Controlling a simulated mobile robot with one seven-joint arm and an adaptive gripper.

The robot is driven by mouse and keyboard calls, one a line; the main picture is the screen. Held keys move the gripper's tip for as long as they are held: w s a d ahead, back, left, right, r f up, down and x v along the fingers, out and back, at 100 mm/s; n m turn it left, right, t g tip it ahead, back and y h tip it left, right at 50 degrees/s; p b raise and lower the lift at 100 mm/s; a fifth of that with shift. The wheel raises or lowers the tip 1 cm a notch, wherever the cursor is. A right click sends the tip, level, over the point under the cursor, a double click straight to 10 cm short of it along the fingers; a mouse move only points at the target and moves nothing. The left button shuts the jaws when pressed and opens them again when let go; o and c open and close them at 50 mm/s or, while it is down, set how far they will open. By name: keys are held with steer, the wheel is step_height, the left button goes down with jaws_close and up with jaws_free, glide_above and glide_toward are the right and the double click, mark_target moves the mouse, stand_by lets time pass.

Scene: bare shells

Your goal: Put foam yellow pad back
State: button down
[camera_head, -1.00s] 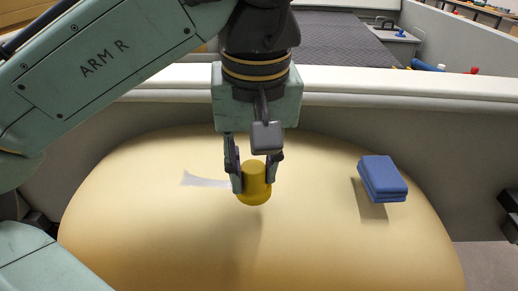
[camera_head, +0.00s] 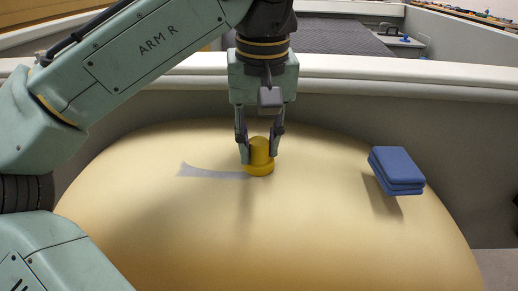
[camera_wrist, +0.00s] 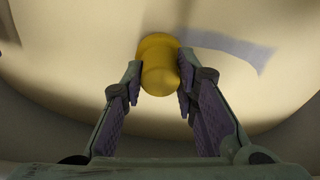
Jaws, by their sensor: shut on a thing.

_____

WRITTEN REQUEST =
Your output should consist solely of the lines from the line containing "[camera_wrist, +0.00s]" through the end of the data above, copied exactly, with images removed.

RESPONSE TO THE EXERCISE =
[camera_wrist, +0.00s] 
Jaws, by their sensor: shut on a thing.

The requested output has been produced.